(EXERCISE BRIEF):
Check each line of the material below, and copy it if it holds the string "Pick".

(MATERIAL SHOWN):
---
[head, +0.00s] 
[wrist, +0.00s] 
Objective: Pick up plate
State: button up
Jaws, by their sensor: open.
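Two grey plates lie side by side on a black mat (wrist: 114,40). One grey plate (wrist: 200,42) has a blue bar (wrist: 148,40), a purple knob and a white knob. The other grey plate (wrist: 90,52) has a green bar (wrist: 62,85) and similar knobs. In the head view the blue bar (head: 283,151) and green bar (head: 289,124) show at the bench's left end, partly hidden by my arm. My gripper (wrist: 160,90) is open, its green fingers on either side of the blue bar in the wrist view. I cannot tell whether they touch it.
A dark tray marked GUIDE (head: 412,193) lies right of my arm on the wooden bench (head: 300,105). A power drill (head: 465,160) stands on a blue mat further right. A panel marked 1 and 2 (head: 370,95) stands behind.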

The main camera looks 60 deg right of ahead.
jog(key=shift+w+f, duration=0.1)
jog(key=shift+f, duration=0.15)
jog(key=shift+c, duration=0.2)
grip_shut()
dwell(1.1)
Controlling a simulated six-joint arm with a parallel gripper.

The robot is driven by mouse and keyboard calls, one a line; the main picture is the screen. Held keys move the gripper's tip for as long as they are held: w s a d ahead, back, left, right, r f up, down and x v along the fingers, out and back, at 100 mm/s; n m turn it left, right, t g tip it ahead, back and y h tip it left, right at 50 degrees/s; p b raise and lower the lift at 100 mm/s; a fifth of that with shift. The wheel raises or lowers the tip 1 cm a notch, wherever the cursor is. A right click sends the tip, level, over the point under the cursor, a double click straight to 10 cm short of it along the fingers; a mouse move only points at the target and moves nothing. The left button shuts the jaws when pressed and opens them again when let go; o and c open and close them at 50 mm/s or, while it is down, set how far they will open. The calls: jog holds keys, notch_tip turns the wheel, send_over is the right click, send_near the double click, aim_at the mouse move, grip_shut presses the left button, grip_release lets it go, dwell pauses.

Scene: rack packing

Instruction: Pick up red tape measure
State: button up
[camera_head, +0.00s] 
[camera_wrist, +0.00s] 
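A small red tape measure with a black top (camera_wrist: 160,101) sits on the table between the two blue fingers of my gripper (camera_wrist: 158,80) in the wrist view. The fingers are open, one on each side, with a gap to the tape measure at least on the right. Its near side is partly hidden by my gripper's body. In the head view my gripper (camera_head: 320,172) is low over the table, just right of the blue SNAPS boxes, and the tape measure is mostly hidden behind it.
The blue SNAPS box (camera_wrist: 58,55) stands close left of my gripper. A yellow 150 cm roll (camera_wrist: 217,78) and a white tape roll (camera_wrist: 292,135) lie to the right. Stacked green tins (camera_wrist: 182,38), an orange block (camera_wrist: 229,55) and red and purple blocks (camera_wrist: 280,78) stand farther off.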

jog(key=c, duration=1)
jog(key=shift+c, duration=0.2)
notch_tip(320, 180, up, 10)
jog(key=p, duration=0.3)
---
(SOLUTION TO THIS TASK):
Objective: Pick up plate
Instruction: Pick up red tape measure

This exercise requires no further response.